- _Your goal_
Find the lines containing the word "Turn" and copy every one of them.

- _Material to process_
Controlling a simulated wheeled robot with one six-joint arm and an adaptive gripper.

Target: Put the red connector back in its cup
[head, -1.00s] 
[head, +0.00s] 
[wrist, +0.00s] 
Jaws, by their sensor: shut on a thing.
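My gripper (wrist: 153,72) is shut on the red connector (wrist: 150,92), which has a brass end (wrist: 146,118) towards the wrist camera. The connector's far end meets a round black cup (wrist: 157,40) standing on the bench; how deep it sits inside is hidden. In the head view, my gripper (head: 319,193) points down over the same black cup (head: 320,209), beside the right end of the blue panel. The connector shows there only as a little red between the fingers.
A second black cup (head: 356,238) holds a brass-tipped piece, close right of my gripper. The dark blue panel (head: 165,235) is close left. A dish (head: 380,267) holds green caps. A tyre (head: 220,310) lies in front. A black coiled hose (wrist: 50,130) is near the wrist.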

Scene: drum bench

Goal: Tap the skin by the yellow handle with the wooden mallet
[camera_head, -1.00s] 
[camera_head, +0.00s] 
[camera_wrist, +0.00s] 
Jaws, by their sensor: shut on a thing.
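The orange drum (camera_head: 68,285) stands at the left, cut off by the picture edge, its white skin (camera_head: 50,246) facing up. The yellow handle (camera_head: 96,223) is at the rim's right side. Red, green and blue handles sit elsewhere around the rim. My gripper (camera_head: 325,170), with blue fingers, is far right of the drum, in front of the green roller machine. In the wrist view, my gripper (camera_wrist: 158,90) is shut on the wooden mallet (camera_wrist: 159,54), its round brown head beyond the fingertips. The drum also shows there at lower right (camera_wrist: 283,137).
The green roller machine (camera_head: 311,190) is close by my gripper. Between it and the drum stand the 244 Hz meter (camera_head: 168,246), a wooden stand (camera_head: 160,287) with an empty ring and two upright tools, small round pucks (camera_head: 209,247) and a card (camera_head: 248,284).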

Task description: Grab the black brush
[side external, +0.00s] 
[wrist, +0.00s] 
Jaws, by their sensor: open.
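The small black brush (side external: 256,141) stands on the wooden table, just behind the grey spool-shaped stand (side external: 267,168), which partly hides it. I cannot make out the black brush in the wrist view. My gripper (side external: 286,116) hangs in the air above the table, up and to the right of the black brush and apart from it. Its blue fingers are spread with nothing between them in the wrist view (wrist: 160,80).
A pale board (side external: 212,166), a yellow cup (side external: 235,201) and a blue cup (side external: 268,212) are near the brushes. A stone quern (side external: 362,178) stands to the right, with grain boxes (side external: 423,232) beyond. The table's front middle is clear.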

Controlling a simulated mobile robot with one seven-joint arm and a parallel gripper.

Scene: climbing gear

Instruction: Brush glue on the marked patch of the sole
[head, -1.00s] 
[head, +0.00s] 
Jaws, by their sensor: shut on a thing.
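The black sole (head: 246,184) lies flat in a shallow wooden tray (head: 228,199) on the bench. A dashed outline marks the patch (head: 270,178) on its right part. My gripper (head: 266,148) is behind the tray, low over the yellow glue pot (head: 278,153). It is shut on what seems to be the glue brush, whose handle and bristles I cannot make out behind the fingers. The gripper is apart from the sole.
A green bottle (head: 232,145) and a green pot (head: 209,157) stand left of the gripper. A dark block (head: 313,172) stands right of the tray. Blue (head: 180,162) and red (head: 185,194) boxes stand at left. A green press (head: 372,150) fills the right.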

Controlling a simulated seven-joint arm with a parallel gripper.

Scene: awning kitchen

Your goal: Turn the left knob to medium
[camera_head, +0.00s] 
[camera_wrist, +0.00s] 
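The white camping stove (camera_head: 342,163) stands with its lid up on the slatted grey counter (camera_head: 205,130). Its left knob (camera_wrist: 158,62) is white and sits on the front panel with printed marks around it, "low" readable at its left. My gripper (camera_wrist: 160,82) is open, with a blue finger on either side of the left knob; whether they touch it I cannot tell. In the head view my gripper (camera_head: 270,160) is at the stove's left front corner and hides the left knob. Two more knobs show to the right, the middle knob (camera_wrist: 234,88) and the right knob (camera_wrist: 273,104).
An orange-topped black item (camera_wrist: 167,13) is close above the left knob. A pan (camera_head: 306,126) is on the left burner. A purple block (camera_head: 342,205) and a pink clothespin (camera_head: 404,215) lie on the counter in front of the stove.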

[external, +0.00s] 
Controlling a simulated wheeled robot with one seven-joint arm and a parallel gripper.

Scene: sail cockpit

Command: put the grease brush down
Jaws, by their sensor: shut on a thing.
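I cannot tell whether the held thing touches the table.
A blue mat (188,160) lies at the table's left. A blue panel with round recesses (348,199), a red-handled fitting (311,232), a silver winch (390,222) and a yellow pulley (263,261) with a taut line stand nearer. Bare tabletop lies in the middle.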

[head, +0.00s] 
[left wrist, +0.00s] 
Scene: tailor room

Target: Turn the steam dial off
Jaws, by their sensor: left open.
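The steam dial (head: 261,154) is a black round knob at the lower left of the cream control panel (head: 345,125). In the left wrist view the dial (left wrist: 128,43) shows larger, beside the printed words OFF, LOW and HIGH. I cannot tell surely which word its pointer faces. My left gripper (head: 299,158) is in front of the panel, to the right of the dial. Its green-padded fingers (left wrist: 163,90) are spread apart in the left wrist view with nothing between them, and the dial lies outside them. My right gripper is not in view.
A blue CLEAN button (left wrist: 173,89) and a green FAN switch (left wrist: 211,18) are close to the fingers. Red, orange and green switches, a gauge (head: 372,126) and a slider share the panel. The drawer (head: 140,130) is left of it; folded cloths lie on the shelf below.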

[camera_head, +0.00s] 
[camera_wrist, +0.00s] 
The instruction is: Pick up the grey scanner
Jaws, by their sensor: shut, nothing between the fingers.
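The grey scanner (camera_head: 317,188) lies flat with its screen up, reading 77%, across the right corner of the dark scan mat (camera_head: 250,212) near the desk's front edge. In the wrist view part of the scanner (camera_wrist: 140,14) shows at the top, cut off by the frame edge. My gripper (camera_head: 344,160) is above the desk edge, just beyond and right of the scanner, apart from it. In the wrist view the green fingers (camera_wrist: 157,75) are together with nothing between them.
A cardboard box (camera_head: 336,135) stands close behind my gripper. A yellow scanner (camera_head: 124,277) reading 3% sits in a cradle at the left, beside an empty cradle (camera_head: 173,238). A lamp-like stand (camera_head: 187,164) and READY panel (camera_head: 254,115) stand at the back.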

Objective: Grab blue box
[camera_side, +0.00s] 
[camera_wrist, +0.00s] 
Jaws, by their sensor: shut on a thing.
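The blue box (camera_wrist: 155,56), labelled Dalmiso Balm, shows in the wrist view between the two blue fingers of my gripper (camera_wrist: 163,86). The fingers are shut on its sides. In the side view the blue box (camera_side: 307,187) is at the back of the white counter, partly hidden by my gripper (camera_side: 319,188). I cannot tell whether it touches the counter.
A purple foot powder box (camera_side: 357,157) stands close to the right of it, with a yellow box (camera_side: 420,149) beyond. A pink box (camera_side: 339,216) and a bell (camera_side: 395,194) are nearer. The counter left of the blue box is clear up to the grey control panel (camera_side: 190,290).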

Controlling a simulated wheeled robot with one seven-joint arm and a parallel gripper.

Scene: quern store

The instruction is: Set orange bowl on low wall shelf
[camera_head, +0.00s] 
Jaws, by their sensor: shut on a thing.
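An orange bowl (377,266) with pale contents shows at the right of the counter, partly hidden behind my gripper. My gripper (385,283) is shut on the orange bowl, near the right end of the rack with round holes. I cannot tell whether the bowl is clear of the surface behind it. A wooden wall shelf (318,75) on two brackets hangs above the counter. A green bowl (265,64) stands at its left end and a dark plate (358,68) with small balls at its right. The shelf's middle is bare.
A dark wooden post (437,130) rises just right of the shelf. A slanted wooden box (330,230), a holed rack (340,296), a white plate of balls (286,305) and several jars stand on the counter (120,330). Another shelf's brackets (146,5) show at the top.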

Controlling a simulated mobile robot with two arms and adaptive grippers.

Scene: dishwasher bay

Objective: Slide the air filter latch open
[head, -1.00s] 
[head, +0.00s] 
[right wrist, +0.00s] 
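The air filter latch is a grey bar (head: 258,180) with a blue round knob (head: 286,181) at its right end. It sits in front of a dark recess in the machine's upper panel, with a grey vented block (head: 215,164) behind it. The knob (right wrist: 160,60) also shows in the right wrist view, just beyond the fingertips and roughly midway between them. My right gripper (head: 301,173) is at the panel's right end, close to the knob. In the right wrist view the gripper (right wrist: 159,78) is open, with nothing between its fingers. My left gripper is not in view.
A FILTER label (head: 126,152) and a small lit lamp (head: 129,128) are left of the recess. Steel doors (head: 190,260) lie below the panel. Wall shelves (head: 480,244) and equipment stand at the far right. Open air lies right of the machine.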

- _Problem solution_
Your goal: Turn the left knob to medium
Target: Turn the steam dial off

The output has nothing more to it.